— Start of ENTRIES SUPPLIED —

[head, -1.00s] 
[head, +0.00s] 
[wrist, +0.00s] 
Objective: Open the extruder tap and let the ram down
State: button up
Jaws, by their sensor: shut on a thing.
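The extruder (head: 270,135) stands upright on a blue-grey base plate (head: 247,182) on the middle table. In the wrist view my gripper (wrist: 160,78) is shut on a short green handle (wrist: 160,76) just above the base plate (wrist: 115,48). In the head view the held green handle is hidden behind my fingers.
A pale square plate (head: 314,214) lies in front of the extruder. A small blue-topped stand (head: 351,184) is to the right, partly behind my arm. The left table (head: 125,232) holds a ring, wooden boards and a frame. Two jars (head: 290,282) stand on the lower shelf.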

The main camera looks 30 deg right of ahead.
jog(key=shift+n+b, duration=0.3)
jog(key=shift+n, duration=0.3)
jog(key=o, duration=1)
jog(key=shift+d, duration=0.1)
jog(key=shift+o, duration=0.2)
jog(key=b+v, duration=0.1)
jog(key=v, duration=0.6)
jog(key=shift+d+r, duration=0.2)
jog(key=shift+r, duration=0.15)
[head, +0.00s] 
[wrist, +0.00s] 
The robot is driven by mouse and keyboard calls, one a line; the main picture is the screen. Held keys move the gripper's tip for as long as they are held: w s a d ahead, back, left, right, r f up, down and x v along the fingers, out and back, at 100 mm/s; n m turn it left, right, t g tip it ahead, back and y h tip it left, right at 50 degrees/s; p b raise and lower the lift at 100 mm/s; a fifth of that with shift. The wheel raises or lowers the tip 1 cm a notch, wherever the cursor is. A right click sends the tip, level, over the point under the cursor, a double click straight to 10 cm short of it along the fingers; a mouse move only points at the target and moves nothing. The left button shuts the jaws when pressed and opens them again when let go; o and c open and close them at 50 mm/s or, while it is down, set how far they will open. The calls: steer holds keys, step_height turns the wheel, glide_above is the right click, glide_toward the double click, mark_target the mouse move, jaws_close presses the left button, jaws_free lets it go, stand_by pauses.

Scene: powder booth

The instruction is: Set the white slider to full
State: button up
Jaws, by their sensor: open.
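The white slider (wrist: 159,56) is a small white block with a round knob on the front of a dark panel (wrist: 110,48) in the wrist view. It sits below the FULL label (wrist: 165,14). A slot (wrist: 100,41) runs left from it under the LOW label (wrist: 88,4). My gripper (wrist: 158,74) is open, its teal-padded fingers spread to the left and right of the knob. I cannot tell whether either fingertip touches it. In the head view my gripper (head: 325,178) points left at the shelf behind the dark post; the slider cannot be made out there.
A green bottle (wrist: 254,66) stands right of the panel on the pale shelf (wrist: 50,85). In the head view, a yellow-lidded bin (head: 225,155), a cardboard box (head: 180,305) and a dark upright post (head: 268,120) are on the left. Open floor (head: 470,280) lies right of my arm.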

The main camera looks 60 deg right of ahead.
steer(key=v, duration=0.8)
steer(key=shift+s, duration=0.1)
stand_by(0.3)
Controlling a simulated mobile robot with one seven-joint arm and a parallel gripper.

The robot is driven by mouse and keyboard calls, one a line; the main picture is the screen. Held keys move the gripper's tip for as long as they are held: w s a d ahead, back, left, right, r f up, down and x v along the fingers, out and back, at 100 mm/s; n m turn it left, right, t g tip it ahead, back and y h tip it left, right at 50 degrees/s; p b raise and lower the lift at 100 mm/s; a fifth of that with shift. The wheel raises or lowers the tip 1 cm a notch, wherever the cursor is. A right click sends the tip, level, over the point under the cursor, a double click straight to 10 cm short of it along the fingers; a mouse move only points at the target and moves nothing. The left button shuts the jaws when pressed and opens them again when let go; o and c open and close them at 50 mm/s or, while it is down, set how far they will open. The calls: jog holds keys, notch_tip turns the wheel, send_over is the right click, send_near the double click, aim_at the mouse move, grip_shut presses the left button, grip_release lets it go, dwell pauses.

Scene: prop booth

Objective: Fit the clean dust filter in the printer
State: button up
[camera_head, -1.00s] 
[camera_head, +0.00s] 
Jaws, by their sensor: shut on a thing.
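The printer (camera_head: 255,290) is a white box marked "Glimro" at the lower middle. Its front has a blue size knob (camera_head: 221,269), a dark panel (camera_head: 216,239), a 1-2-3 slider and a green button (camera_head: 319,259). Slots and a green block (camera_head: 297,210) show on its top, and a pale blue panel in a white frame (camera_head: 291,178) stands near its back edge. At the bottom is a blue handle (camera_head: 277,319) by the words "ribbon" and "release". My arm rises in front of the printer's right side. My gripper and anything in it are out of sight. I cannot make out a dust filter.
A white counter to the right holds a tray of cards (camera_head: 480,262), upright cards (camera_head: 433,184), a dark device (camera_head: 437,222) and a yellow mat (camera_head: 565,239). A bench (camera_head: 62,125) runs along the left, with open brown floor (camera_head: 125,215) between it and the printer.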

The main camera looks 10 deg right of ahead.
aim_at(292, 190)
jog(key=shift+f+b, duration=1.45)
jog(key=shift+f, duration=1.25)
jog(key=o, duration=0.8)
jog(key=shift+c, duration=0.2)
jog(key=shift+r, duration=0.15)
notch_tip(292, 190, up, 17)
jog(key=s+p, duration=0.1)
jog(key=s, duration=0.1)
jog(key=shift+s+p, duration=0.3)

— End of ENTRIES SUPPLIED —

CHALLENGE -> Take the listing above and write it out again exactly.

THE COMPLETED TASK ->
[head, -1.00s] 
[head, +0.00s] 
[wrist, +0.00s] 
Objective: Open the extruder tap and let the ram down
State: button up
Jaws, by their sensor: shut on a thing.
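The extruder (head: 270,135) stands upright on a blue-grey base plate (head: 247,182) on the middle table. In the wrist view my gripper (wrist: 160,78) is shut on a short green handle (wrist: 160,76) just above the base plate (wrist: 115,48). In the head view the held green handle is hidden behind my fingers.
A pale square plate (head: 314,214) lies in front of the extruder. A small blue-topped stand (head: 351,184) is to the right, partly behind my arm. The left table (head: 125,232) holds a ring, wooden boards and a frame. Two jars (head: 290,282) stand on the lower shelf.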

The main camera looks 30 deg right of ahead.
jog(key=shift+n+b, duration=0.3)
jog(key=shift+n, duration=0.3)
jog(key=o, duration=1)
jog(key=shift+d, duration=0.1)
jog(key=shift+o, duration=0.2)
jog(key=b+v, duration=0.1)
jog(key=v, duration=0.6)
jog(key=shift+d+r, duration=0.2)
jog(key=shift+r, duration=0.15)
[head, +0.00s] 
[wrist, +0.00s] 
The robot is driven by mouse and keyboard calls, one a line; the main picture is the screen. Held keys move the gripper's tip for as long as they are held: w s a d ahead, back, left, right, r f up, down and x v along the fingers, out and back, at 100 mm/s; n m turn it left, right, t g tip it ahead, back and y h tip it left, right at 50 degrees/s; p b raise and lower the lift at 100 mm/s; a fifth of that with shift. The wheel raises or lowers the tip 1 cm a notch, wherever the cursor is. A right click sends the tip, level, over the point under the cursor, a double click straight to 10 cm short of it along the fingers; a mouse move only points at the target and moves nothing. The left button shuts the jaws when pressed and opens them again when let go; o and c open and close them at 50 mm/s or, while it is down, set how far they will open. The calls: steer holds keys, step_height turns the wheel, glide_above is the right click, glide_toward the double click, mark_target the mouse move, jaws_close presses the left button, jaws_free lets it go, stand_by pauses.

Scene: powder booth

The instruction is: Set the white slider to full
State: button up
Jaws, by their sensor: open.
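The white slider (wrist: 159,56) is a small white block with a round knob on the front of a dark panel (wrist: 110,48) in the wrist view. It sits below the FULL label (wrist: 165,14). A slot (wrist: 100,41) runs left from it under the LOW label (wrist: 88,4). My gripper (wrist: 158,74) is open, its teal-padded fingers spread to the left and right of the knob. I cannot tell whether either fingertip touches it. In the head view my gripper (head: 325,178) points left at the shelf behind the dark post; the slider cannot be made out there.
A green bottle (wrist: 254,66) stands right of the panel on the pale shelf (wrist: 50,85). In the head view, a yellow-lidded bin (head: 225,155), a cardboard box (head: 180,305) and a dark upright post (head: 268,120) are on the left. Open floor (head: 470,280) lies right of my arm.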

The main camera looks 60 deg right of ahead.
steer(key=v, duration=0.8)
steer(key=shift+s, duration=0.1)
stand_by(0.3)
Controlling a simulated mobile robot with one seven-joint arm and a parallel gripper.

The robot is driven by mouse and keyboard calls, one a line; the main picture is the screen. Held keys move the gripper's tip for as long as they are held: w s a d ahead, back, left, right, r f up, down and x v along the fingers, out and back, at 100 mm/s; n m turn it left, right, t g tip it ahead, back and y h tip it left, right at 50 degrees/s; p b raise and lower the lift at 100 mm/s; a fifth of that with shift. The wheel raises or lowers the tip 1 cm a notch, wherever the cursor is. A right click sends the tip, level, over the point under the cursor, a double click straight to 10 cm short of it along the fingers; a mouse move only points at the target and moves nothing. The left button shuts the jaws when pressed and opens them again when let go; o and c open and close them at 50 mm/s or, while it is down, set how far they will open. The calls: jog holds keys, notch_tip turns the wheel, send_over is the right click, send_near the double click, aim_at the mouse move, grip_shut presses the left button, grip_release lets it go, dwell pauses.

Scene: prop booth

Objective: Fit the clean dust filter in the printer
State: button up
[camera_head, -1.00s] 
[camera_head, +0.00s] 
Jaws, by their sensor: shut on a thing.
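The printer (camera_head: 255,290) is a white box marked "Glimro" at the lower middle. Its front has a blue size knob (camera_head: 221,269), a dark panel (camera_head: 216,239), a 1-2-3 slider and a green button (camera_head: 319,259). Slots and a green block (camera_head: 297,210) show on its top, and a pale blue panel in a white frame (camera_head: 291,178) stands near its back edge. At the bottom is a blue handle (camera_head: 277,319) by the words "ribbon" and "release". My arm rises in front of the printer's right side. My gripper and anything in it are out of sight. I cannot make out a dust filter.
A white counter to the right holds a tray of cards (camera_head: 480,262), upright cards (camera_head: 433,184), a dark device (camera_head: 437,222) and a yellow mat (camera_head: 565,239). A bench (camera_head: 62,125) runs along the left, with open brown floor (camera_head: 125,215) between it and the printer.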

The main camera looks 10 deg right of ahead.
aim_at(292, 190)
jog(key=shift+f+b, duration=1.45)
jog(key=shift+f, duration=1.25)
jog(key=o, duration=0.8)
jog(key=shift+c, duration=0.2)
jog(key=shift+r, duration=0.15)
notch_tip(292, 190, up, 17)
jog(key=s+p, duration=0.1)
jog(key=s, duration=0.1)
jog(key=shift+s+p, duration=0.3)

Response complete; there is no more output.